Andy Warhol was the anti-Pollock. He integrated commerce and media deeply into the fabric of his art–soup cans, tabloid photos, movie stills–blurring any distinctions among them. The mass media were wholly complicit in his rise, as his coterie of “superstars” and real celebrities provided the press with a steady stream of good copy and photo ops, which it eagerly disseminated. The media embraced Warhol and he in turn embraced the media. His persona and work saturated not only the precincts of art, but also the more vulgar realm of mass culture. Examples of this abound, such as his own magazine, Interview, a gossipy public record of the demimonde he cultivated; and such whimsical acts of reflexivity as playing himself on The Love Boat.

Warhol, as a pop artist, drew from the media and commercial culture–the external world–for his imagery (he possessed his art); Pollock’s art reflected his tumultuous internal world (his art possessed him). They were very different types of artists, which is clear not just from the art itself, but in the dialectical relationship each one had with the media: the media fed off Pollock (it consumed him and he lost control); while Warhol fed off the media (he digested it and maintained control).
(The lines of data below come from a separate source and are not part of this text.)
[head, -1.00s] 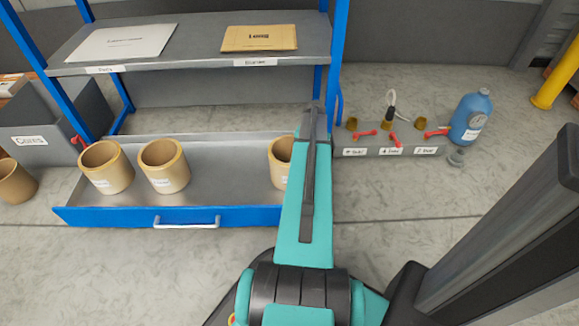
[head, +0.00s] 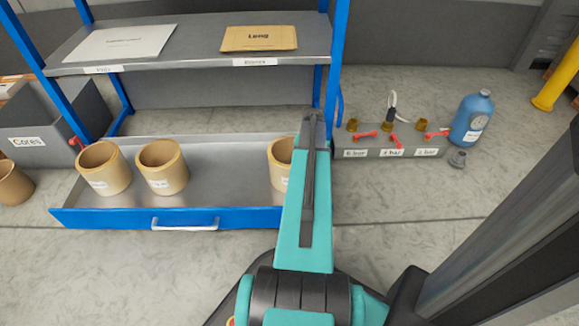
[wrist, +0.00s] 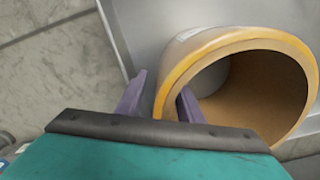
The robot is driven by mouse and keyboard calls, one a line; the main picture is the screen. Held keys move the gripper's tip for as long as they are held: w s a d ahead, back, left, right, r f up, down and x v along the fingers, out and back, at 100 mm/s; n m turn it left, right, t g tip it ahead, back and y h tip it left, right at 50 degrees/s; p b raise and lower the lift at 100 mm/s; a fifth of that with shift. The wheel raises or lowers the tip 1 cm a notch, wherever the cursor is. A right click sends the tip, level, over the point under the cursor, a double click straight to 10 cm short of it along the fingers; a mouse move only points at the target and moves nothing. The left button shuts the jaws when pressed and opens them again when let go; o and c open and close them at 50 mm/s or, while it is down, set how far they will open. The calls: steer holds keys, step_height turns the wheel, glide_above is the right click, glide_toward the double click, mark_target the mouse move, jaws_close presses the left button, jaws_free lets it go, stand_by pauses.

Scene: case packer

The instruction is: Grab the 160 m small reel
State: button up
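Three tan cardboard reels sit upright in the open metal drawer (head: 230,178): a left one (head: 104,168), a middle one (head: 162,167) and a right one (head: 280,155) partly hidden behind my arm. Their white labels are too small to read, so I cannot tell which is the 160 m small reel. In the wrist view a hollow reel (wrist: 225,45) with an orange rim fills the right side. My gripper (wrist: 160,100) is open at its near left wall, one finger outside and the other at the hollow, with the wall between them. In the head view the fingers are hidden.
A blue rack holds a shelf with a white sheet (head: 118,42) and a brown Long envelope (head: 259,38). A grey Cores bin (head: 40,125) and another reel (head: 12,183) are at left. A valve block (head: 390,150) and blue bottle (head: 470,118) stand right.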

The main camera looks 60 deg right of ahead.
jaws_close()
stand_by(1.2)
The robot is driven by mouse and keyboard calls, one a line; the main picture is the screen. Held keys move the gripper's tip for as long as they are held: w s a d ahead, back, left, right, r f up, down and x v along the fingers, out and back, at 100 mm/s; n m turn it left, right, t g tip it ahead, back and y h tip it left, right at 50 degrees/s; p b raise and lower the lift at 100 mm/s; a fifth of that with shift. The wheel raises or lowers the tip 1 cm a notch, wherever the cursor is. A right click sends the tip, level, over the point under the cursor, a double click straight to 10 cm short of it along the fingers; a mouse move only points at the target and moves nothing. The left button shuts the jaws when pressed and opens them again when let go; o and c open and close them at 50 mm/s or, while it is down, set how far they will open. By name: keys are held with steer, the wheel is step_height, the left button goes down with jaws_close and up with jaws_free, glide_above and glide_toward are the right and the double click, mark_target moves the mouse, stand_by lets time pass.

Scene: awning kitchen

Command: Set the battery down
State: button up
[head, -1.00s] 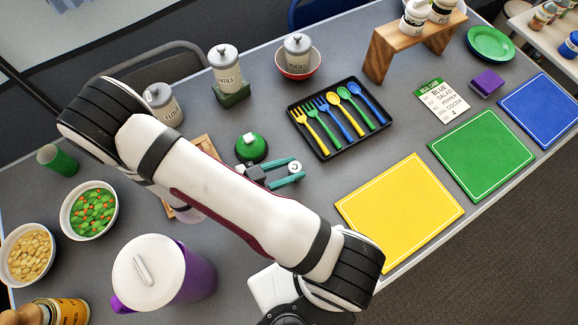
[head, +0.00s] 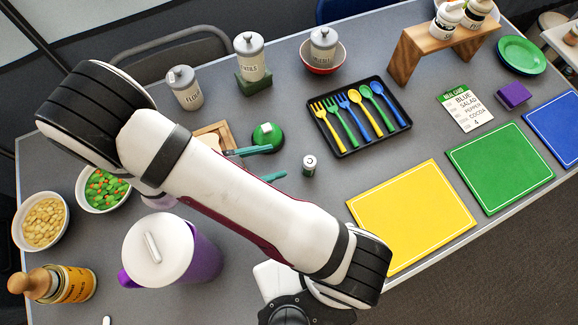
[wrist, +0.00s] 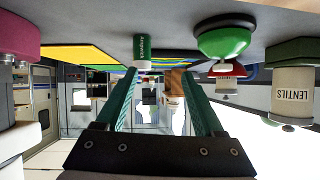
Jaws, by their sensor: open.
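The battery (head: 309,165) is small, with a white and dark green body, and stands upright on the grey table (head: 330,205). In the wrist view the battery (wrist: 142,52) appears upside down, beyond the fingertips. My gripper (head: 276,161) has teal fingers, spread open and empty. It is left of the battery, with a visible gap between the fingertips and the battery. My gripper also shows in the wrist view (wrist: 160,74) with its fingers apart. My arm hides part of the gripper in the head view.
A green round object (head: 267,137) sits just behind my fingers. The black cutlery tray (head: 347,151) is behind and right of the battery. A yellow mat (head: 412,215) lies to the right. A purple pitcher (head: 205,258) stands at front left. Bare table surrounds the battery.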

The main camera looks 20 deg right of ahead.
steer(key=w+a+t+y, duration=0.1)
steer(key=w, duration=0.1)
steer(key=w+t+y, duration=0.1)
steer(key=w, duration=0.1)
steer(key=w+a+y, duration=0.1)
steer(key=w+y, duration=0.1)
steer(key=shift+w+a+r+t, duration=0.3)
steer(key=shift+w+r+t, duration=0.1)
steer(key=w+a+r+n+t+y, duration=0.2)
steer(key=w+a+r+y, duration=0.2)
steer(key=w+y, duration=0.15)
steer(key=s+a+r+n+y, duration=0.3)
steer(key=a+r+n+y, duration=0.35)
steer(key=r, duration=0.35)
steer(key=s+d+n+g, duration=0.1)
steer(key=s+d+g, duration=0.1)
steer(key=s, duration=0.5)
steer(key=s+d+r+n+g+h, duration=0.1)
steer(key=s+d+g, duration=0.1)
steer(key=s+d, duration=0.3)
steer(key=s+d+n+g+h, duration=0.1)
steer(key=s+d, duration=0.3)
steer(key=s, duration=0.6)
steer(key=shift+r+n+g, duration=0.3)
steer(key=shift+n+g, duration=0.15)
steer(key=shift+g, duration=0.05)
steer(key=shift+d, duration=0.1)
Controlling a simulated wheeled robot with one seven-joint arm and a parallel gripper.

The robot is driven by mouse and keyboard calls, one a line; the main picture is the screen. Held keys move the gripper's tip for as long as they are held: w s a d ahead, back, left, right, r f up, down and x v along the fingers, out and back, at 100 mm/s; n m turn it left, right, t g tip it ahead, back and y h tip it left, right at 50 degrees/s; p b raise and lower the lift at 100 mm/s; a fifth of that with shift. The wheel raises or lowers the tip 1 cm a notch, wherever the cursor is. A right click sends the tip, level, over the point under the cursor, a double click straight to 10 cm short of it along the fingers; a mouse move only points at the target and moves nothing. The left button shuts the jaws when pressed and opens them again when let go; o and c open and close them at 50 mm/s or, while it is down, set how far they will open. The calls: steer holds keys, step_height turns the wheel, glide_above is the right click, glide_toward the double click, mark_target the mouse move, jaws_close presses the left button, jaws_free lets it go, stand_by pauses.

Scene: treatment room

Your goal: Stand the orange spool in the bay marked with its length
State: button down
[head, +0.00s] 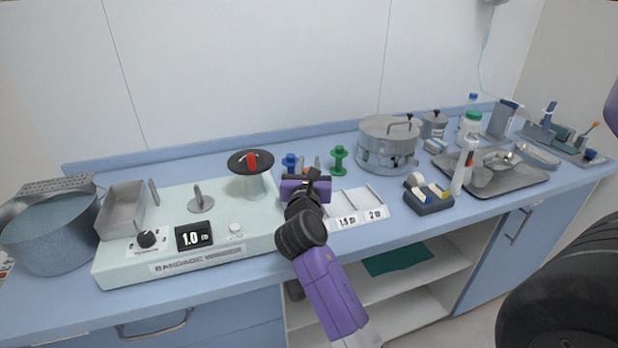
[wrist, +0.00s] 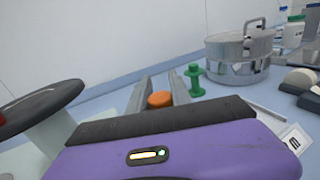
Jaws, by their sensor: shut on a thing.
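The orange spool (wrist: 160,100) shows in the wrist view between the two grey fingers of my gripper (wrist: 161,88), which is shut on it. Only its rounded orange top is visible; its lower part is hidden. In the head view my gripper (head: 311,167) is over the left part of the white bay rack (head: 362,203) and hides the spool. The rack's front labels read 1.5 and 2; any label further left is hidden by my arm. The bandage winder (head: 190,255) stands to the left, and its display (head: 194,236) reads 1.0.
A blue spool (head: 290,161) and a green spool (head: 338,159) stand behind the rack. A steel pot (head: 389,143) is at the back, and a dark tape holder (head: 430,204) is right of the rack. The winder's black disc (head: 239,161) rises left of my gripper.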

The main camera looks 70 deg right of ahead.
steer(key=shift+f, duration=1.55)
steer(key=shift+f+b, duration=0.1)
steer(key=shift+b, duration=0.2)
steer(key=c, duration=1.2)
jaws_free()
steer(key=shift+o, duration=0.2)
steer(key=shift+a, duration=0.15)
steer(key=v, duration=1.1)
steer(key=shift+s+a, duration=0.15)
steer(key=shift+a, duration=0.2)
Warhol, who was heavily influenced by Duchamp, opened the floodgates for legions of artists who gleefully embraced the media as both a source of inspiration and a vehicle for self-promotion. Some of the most successful, like Julian Schnabel, Jeff Koons and, more recently, Damien Hirst, have achieved fame and fortune in large part because of their ability to use the media to craft their mystique–that amorphous alloy of charisma, mystery, and unconventionality–while not necessarily appearing to do so.

The division today between art and media is far less distinct than in past eras. At one time art and media existed in separate domains. If they connected at all, it was little more than a temporary alliance of convenience. For artists today, at any level, escape from the influence of media seems impossible, and the potential rewards it promises are exceedingly hard to resist.